Neymiş “Türkiye’nin gurur kaynağı olan ve dünya basınında manşetleri süsleyen şehir hastaneleri” hedef alınmış.
Örneğin sarayın “büyüleyici mimarisi” varmış ve muhalefet, buranın boşaltılarak halka açılacağını, Cumhurbaşkanlığı’nın ise Çankaya Köşkü’ne taşınacağını duyurmuş. Aman ne kötü…
“Türkiye’nin bölgesel gücüne güç katacak” diye tanımladıkları Kanal İstanbul projesi yerine Türkiye’ye çok daha yararlı olacak projelin yapılmasını istemeleri çok garipmiş.
Saray medyası belediyelere kayyum atanmasını “terör örgütü PKK’ya finansın önünü kesen unsur” olarak değerlendirerek” muhalefet bunu kaldırıyor diyor.

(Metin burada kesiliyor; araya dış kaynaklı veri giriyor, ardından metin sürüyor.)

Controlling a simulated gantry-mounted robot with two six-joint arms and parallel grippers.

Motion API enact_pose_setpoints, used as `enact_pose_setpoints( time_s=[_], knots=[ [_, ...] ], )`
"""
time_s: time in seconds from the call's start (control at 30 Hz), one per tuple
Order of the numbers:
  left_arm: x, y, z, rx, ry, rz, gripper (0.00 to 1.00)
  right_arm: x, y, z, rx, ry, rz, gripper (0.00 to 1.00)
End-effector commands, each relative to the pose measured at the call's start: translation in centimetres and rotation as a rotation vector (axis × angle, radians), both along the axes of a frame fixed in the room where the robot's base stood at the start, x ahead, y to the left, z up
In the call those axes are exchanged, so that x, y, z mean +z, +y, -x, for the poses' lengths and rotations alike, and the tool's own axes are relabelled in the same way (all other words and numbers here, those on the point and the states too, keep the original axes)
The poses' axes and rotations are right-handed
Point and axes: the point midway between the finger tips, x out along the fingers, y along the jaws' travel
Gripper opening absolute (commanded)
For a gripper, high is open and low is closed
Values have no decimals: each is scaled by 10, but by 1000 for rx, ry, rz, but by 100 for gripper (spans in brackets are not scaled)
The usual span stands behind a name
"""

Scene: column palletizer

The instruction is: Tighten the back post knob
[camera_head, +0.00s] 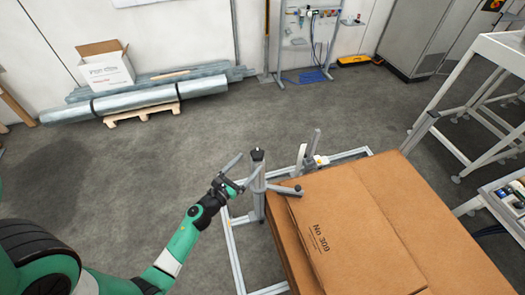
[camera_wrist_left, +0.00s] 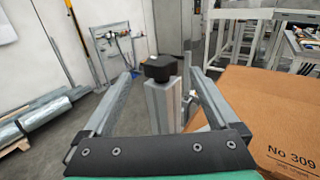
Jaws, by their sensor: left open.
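The back post knob is a black knob (camera_head: 257,154) on top of an upright grey metal post (camera_head: 258,200) beside the cardboard boxes. It also shows in the left wrist view, as the black knob (camera_wrist_left: 160,68) at the centre. My left gripper (camera_head: 268,174) is open. Its two long grey fingers reach out on either side of the post, one to the left and one to the right. In the left wrist view the knob stands between the fingers with a gap on both sides, so they look apart from it. My right gripper is not in view.
A large cardboard box (camera_head: 345,235) marked "No 309" stands close to the right of the post. Another grey upright (camera_head: 300,158) stands behind, inside a metal floor frame (camera_head: 232,245). A white-grey rack (camera_head: 430,125) stands at the right.

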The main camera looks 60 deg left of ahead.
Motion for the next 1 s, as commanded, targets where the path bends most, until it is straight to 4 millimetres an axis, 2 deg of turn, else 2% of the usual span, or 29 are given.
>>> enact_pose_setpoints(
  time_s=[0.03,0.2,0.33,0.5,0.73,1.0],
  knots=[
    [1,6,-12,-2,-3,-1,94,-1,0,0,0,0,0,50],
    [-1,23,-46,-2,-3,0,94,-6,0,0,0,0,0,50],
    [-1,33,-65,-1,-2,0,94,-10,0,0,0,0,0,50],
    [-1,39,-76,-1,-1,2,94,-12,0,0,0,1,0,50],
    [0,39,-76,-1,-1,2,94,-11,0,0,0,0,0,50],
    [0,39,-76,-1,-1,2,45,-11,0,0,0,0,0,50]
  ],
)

Yine kadın haklarını sonuna kadar savunan “İstanbul Sözleşmesi’nin” geri getirilmesi vaadine tepki gösteren saray medyası, “Bu anlaşma aile yapısını tehdit ediyor, LGBT’ye yarıyor” görüşünde.
Muhalefetin eğitim reformunu “kaos” olarak niteleyen saray medyası “yerli ve milli otomobil” diye yutturulmaya çalışılan TOGG’a tek kelime bile yer verilmemesine çok bozulmuş.
Saray medyasının bana göre en komik eleştirisi ise şu: “Bu mutabakata en çok PKK’lılar ve FETÖ’cüler sevindi.”